Steve Harvey’s Favorite Cigars
Broderick Steven Harvey, Sr., 66, has been smoking since 1997, right after the birth of his son.
"It was so cool—I smoked an Ashton Maduro,” Harvey recalled. “I'd tried cigars before. and it hadn't really worked for me. I smoke a lot of different cigars, but that was the first one that mattered. It was in my backyard, and I smoked it with my two best friends at the time."
He rarely has time for a large cigar but when he can, he will smoke a Cohiba Siglo VI, which he calls his all-time favorite, or a Fuente Fuente Opus X, which he calls “my go-to cigar.” Generally, like when he’s catching a break during his radio show, the cigars are smaller and medium in power, but with some girth.
"All the cigars I like have to have a nice ring gauge. If I'm going to smoke something, it has to look like a cigar from across the street. No thin ones, nothing that looks like a cigarette."
He is never without a cigar.
"I've got five humidors in my office in Atlanta, including one Daniel Marshall made me," Harvey told Cigar Aficionado. "In my office here in Chicago, I've got five more humidors, all with different things in them: Cubans, Opus X. One just has a collection of Acid cigars, because I like those flavored ones once in a while. Some of my traditionalist friends don't like that, but what do they know? I've got another one with nothing but Davidoffs. I've got a Vigilant (humidor) inside my wine cellar, with some very rare things—and another big one in my man-cave in my basement. It's so big that, when you turn the lights on in it, it looks like a store."
Steve Harvey is Funny
Harvey made it as a stand-up comic in the mid-1990s.

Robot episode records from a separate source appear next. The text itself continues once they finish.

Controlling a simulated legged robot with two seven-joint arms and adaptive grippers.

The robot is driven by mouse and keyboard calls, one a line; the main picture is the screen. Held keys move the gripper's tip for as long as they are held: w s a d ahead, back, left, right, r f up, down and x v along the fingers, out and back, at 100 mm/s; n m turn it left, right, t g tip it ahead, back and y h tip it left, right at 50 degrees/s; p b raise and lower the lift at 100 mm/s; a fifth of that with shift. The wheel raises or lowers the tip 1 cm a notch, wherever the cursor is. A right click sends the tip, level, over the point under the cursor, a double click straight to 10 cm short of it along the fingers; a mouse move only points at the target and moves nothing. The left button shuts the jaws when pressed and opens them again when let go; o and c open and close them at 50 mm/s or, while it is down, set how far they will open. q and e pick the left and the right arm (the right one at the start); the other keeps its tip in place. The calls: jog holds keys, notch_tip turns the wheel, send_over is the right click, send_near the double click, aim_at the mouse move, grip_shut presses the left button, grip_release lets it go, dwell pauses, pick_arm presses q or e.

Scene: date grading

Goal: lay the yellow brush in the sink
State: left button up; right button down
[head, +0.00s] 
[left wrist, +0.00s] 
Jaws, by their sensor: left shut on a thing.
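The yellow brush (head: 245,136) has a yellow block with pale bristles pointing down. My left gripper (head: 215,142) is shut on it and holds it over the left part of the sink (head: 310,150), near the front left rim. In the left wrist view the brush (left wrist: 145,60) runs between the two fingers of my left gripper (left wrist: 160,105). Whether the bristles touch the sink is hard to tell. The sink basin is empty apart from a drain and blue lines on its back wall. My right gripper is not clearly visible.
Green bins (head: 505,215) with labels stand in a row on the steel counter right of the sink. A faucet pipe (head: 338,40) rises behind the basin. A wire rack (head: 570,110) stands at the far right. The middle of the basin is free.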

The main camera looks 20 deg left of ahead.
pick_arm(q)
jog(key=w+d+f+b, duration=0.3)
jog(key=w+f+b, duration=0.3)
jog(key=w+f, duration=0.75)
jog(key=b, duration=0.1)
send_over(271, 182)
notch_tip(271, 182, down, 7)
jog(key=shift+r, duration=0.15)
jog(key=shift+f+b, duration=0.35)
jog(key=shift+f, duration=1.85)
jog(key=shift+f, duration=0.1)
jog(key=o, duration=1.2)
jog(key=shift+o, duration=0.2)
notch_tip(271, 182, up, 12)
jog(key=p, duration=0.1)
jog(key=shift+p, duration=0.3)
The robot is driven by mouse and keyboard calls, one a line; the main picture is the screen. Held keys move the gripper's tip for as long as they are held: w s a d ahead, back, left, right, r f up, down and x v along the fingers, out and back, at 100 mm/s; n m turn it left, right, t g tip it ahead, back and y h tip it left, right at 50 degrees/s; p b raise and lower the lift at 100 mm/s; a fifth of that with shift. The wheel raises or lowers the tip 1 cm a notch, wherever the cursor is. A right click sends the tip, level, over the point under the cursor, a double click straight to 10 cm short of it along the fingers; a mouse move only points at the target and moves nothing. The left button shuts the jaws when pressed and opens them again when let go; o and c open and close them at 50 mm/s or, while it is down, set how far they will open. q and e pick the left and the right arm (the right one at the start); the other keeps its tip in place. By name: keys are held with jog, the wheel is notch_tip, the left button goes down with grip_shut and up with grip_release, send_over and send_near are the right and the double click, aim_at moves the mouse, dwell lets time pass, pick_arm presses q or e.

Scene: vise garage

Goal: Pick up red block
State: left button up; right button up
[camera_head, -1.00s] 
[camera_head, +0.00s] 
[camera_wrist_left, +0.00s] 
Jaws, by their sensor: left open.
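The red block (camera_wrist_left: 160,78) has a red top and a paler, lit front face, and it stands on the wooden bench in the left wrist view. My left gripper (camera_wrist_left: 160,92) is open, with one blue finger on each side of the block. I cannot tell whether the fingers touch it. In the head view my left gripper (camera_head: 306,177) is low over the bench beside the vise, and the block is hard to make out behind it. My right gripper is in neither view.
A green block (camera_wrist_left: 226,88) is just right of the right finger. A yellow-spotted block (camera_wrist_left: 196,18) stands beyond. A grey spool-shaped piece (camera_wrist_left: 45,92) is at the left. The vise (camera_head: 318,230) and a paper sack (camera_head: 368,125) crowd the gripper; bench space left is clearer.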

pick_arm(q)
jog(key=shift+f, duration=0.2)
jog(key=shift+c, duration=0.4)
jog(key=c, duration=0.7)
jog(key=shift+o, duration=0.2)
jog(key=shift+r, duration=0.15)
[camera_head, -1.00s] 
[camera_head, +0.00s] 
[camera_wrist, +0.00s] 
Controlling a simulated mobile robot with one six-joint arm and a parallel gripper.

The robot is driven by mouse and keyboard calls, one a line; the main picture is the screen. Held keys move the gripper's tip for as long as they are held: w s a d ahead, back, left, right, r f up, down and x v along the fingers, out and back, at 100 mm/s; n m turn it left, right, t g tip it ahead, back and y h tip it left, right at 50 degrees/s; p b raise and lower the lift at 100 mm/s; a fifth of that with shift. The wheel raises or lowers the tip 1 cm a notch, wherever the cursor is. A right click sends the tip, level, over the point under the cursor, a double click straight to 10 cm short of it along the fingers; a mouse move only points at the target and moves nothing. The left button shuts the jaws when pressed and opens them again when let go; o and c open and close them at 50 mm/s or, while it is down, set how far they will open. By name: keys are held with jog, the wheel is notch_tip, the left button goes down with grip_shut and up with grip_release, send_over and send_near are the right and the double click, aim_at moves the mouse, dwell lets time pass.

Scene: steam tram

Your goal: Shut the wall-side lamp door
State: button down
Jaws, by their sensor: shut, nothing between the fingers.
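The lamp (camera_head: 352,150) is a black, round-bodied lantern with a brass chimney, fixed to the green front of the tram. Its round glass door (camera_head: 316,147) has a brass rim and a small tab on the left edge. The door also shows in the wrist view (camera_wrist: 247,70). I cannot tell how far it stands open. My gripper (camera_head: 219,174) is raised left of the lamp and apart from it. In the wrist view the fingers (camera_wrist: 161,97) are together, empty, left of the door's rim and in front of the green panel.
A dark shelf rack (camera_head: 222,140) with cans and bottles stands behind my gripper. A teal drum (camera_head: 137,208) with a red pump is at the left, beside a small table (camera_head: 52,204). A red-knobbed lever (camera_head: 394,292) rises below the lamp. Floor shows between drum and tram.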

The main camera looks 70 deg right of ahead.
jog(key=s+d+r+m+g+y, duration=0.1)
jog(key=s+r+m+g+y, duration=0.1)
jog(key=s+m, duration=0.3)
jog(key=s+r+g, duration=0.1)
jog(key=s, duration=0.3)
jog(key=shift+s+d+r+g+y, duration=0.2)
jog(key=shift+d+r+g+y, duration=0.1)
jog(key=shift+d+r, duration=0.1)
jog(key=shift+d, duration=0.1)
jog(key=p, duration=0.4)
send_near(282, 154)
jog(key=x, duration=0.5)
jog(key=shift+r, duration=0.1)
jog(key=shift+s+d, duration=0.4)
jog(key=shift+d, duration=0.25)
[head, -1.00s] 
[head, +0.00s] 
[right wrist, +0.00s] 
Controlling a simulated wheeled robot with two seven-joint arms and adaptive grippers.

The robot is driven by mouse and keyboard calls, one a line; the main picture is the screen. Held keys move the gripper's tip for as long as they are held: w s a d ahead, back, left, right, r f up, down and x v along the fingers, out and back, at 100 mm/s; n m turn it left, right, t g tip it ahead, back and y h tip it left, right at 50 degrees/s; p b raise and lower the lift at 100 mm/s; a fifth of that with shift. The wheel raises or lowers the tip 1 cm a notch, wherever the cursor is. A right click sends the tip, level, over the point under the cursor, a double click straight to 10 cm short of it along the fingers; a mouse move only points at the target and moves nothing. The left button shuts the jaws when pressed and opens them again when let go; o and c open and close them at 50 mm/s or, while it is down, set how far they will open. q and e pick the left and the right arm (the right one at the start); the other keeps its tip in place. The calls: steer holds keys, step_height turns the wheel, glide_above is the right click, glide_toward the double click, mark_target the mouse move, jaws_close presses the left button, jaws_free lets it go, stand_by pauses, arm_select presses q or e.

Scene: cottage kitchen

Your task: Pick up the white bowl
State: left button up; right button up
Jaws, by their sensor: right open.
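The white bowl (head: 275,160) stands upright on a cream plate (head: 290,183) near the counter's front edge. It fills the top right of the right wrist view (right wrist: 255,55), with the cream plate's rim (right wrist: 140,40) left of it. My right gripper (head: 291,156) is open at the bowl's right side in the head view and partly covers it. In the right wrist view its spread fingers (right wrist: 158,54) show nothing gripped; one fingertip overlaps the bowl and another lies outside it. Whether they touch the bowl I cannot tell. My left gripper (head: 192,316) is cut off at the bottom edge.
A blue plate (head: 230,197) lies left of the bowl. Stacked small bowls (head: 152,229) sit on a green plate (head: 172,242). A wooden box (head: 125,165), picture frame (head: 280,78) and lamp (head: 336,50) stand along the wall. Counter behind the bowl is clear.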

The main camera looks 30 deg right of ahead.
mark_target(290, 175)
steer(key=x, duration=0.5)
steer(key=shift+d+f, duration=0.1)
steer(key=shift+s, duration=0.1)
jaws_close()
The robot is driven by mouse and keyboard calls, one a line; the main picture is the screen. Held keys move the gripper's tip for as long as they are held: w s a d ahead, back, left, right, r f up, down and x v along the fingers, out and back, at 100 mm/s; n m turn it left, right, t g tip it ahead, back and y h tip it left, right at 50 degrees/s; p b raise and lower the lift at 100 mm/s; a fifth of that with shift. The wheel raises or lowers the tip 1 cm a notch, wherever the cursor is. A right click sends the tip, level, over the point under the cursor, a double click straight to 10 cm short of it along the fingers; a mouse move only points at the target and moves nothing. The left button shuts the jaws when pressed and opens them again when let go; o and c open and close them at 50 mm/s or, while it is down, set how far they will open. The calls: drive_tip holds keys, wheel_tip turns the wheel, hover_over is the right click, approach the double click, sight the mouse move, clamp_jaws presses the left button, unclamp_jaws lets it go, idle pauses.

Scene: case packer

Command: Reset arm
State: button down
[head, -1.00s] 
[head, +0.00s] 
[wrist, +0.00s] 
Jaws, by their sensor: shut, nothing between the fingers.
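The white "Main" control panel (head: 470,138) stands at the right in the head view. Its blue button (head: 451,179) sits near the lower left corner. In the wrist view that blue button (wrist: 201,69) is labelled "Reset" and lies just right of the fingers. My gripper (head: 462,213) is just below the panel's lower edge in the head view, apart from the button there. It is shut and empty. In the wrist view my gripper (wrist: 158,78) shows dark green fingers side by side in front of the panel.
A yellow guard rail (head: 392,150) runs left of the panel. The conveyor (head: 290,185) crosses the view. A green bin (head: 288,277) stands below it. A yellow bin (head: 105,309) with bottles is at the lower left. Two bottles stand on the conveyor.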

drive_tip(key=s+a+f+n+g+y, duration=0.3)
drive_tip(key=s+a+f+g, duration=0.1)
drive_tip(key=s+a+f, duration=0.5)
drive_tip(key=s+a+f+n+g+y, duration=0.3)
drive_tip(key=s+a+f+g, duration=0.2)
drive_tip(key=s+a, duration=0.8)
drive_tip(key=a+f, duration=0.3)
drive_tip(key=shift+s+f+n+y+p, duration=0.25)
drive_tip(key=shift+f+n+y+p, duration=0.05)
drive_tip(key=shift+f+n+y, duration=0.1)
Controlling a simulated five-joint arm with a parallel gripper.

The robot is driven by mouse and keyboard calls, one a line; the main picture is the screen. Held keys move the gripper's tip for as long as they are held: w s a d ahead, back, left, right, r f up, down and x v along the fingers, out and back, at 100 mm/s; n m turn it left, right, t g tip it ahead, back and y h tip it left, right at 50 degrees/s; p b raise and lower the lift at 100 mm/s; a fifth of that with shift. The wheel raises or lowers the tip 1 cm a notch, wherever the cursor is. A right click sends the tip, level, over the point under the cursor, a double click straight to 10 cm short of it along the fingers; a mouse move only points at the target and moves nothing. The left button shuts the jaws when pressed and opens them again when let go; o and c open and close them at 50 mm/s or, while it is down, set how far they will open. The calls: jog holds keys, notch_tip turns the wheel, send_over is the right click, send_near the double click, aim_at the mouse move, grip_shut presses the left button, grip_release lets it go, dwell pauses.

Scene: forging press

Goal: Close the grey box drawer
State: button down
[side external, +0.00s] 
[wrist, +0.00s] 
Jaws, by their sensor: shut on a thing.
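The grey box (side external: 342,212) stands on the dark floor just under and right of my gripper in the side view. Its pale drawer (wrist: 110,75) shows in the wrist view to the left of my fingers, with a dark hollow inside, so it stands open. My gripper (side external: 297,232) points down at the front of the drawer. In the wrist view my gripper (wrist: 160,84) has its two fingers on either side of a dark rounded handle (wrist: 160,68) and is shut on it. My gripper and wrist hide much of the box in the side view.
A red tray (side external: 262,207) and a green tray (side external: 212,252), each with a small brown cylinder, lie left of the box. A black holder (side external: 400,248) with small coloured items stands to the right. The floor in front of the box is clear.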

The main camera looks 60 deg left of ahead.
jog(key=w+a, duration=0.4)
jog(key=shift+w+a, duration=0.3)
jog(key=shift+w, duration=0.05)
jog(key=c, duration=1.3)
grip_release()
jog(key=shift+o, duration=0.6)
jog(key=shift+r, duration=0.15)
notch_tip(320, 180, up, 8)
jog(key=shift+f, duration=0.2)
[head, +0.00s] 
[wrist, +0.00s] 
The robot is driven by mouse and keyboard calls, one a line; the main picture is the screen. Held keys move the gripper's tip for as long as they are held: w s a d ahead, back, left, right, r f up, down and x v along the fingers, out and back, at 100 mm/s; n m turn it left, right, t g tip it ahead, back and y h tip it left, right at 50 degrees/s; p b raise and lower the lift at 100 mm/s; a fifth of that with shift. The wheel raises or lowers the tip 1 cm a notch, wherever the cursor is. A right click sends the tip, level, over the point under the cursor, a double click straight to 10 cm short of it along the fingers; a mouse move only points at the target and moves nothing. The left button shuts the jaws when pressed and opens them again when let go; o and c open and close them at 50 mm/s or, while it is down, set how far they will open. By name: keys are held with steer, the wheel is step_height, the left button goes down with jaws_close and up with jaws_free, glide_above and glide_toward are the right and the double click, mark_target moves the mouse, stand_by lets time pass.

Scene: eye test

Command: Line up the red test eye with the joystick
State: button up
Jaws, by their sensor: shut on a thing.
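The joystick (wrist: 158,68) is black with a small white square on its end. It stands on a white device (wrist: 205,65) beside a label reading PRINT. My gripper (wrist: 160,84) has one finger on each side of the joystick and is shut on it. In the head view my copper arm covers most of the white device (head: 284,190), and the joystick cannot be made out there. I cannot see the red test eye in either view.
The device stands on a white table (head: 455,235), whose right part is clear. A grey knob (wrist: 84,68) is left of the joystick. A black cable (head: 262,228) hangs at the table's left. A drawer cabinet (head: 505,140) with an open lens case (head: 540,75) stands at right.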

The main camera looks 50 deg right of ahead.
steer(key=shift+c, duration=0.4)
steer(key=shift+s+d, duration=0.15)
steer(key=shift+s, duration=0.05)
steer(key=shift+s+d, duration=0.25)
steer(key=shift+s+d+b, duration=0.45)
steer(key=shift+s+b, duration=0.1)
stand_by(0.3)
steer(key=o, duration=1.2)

He didn’t do one-liners. His comedy was made up of characters and their stories and some of Harvey’s own experiences going from living in a car to owning many so that if he loses everything, he’ll still have a place to live. He explained that his wife got rid of his old “O.G.” (original gangster) suits because she was tired of looking like she was married to a pimp.
Hitting It Big
Harvey reached the next level when he joined three other Black comedians – Cedric the Entertainer, D.L Hughley, and the late Bernie Mac -- in the “Original Kings of Comedy Tour.” It ran from 1998 to 2000. It was the highest-grossing comedy tour of its time, raking in $18 million and $19 million respectively in the first two years. In 2000, director Spike Lee made a movie (which can be found on streaming services) of the concert tour that added another $40 million in earnings. He learned to appreciate the power of laughter.
"When you're out there, you're a doctor," he says. "You produce a laughter that releases endorphins, a chemical that makes you feel good—and it's free. It not only gives you a euphoric feeling, but it comes with one of the most basic human emotions, one that produces hours of laughter.”
Harvey retired from stand-up in 2012. He has not lost the funny. He has been recognized for his TV success with seven daytime Emmy awards.
"Fortunately, I get to be funny on every show I do: my radio show, my talk show, the game shows. I'm able to be funny on all of them,” he said, adding that it’s a talent that cannot be taught. “But nothing can ever come close to what it feels like when you're onstage and it's 12,000 people and it's you and a spotlight, a bar stool, a glass of water and a microphone. There's nothing like that. It's the basis of everything I am."